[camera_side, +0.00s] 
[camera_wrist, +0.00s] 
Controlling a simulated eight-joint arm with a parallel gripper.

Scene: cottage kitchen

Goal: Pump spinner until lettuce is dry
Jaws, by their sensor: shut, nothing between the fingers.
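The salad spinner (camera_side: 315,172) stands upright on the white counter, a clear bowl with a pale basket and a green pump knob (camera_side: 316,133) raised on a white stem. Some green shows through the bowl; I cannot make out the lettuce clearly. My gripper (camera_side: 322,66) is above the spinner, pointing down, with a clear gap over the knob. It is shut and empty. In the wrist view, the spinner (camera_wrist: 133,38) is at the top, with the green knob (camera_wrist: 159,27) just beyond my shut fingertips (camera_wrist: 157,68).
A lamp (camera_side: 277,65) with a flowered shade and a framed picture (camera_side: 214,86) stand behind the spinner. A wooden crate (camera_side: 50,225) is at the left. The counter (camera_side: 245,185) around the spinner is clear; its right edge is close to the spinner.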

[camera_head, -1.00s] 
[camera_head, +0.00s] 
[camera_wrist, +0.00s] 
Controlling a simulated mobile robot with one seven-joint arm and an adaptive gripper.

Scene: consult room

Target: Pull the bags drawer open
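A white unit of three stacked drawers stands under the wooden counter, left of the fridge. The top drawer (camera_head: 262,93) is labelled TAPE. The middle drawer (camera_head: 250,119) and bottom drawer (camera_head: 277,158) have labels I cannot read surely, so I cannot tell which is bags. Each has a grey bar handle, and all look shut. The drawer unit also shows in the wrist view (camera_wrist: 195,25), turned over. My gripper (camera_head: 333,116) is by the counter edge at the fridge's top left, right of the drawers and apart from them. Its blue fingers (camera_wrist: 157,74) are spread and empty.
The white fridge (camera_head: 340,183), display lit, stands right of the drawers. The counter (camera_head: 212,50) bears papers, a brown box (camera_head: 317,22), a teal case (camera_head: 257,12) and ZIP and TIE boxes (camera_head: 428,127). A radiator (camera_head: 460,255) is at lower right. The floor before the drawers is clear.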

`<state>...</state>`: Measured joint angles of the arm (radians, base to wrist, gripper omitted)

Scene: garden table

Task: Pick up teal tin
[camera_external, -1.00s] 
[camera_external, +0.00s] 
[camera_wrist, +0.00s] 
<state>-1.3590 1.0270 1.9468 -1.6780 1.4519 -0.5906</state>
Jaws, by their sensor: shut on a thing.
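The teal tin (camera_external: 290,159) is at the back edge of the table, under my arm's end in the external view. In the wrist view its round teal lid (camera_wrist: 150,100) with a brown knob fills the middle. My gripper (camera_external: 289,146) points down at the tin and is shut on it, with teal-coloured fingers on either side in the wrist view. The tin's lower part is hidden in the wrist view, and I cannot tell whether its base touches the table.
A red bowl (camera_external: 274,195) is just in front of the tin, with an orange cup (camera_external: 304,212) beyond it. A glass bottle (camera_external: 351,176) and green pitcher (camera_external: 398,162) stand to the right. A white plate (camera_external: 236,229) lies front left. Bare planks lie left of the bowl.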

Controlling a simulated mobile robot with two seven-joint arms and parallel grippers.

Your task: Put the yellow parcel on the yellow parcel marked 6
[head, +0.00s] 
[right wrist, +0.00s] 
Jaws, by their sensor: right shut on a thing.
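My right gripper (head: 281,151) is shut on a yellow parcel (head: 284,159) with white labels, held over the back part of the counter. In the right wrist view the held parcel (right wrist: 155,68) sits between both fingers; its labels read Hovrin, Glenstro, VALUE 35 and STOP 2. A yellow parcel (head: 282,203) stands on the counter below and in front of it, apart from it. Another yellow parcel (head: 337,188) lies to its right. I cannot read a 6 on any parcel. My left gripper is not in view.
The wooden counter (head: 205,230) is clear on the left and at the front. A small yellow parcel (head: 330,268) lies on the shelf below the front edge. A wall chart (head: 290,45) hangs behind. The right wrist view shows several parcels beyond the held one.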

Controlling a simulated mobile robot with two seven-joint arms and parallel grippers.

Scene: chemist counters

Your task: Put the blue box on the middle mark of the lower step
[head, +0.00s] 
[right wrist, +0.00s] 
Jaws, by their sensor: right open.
- - -
Problem: Return all of the above records exactly, leaving no line out.

Written reply:
[camera_side, +0.00s] 
[camera_wrist, +0.00s] 
Controlling a simulated eight-joint arm with a parallel gripper.

Scene: cottage kitchen

Goal: Pump spinner until lettuce is dry
Jaws, by their sensor: shut, nothing between the fingers.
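The salad spinner (camera_side: 315,172) stands upright on the white counter, a clear bowl with a pale basket and a green pump knob (camera_side: 316,133) raised on a white stem. Some green shows through the bowl; I cannot make out the lettuce clearly. My gripper (camera_side: 322,66) is above the spinner, pointing down, with a clear gap over the knob. It is shut and empty. In the wrist view, the spinner (camera_wrist: 133,38) is at the top, with the green knob (camera_wrist: 159,27) just beyond my shut fingertips (camera_wrist: 157,68).
A lamp (camera_side: 277,65) with a flowered shade and a framed picture (camera_side: 214,86) stand behind the spinner. A wooden crate (camera_side: 50,225) is at the left. The counter (camera_side: 245,185) around the spinner is clear; its right edge is close to the spinner.

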[camera_head, -1.00s] 
[camera_head, +0.00s] 
[camera_wrist, +0.00s] 
Controlling a simulated mobile robot with one seven-joint arm and an adaptive gripper.

Scene: consult room

Target: Pull the bags drawer open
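A white unit of three stacked drawers stands under the wooden counter, left of the fridge. The top drawer (camera_head: 262,93) is labelled TAPE. The middle drawer (camera_head: 250,119) and bottom drawer (camera_head: 277,158) have labels I cannot read surely, so I cannot tell which is bags. Each has a grey bar handle, and all look shut. The drawer unit also shows in the wrist view (camera_wrist: 195,25), turned over. My gripper (camera_head: 333,116) is by the counter edge at the fridge's top left, right of the drawers and apart from them. Its blue fingers (camera_wrist: 157,74) are spread and empty.
The white fridge (camera_head: 340,183), display lit, stands right of the drawers. The counter (camera_head: 212,50) bears papers, a brown box (camera_head: 317,22), a teal case (camera_head: 257,12) and ZIP and TIE boxes (camera_head: 428,127). A radiator (camera_head: 460,255) is at lower right. The floor before the drawers is clear.

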`<state>...</state>`: Measured joint angles of the arm (radians, base to wrist, gripper omitted)

Scene: garden table

Task: Pick up teal tin
[camera_external, -1.00s] 
[camera_external, +0.00s] 
[camera_wrist, +0.00s] 
<state>-1.3590 1.0270 1.9468 -1.6780 1.4519 -0.5906</state>
Jaws, by their sensor: shut on a thing.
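The teal tin (camera_external: 290,159) is at the back edge of the table, under my arm's end in the external view. In the wrist view its round teal lid (camera_wrist: 150,100) with a brown knob fills the middle. My gripper (camera_external: 289,146) points down at the tin and is shut on it, with teal-coloured fingers on either side in the wrist view. The tin's lower part is hidden in the wrist view, and I cannot tell whether its base touches the table.
A red bowl (camera_external: 274,195) is just in front of the tin, with an orange cup (camera_external: 304,212) beyond it. A glass bottle (camera_external: 351,176) and green pitcher (camera_external: 398,162) stand to the right. A white plate (camera_external: 236,229) lies front left. Bare planks lie left of the bowl.

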Controlling a simulated mobile robot with two seven-joint arms and parallel grippers.

Your task: Put the yellow parcel on the yellow parcel marked 6
[head, +0.00s] 
[right wrist, +0.00s] 
Jaws, by their sensor: right shut on a thing.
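My right gripper (head: 281,151) is shut on a yellow parcel (head: 284,159) with white labels, held over the back part of the counter. In the right wrist view the held parcel (right wrist: 155,68) sits between both fingers; its labels read Hovrin, Glenstro, VALUE 35 and STOP 2. A yellow parcel (head: 282,203) stands on the counter below and in front of it, apart from it. Another yellow parcel (head: 337,188) lies to its right. I cannot read a 6 on any parcel. My left gripper is not in view.
The wooden counter (head: 205,230) is clear on the left and at the front. A small yellow parcel (head: 330,268) lies on the shelf below the front edge. A wall chart (head: 290,45) hangs behind. The right wrist view shows several parcels beyond the held one.

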Controlling a simulated mobile robot with two seven-joint arms and parallel grippers.

Scene: chemist counters

Your task: Put the blue box on the middle mark of the lower step
[head, +0.00s] 
[right wrist, +0.00s] 
Jaws, by their sensor: right open.

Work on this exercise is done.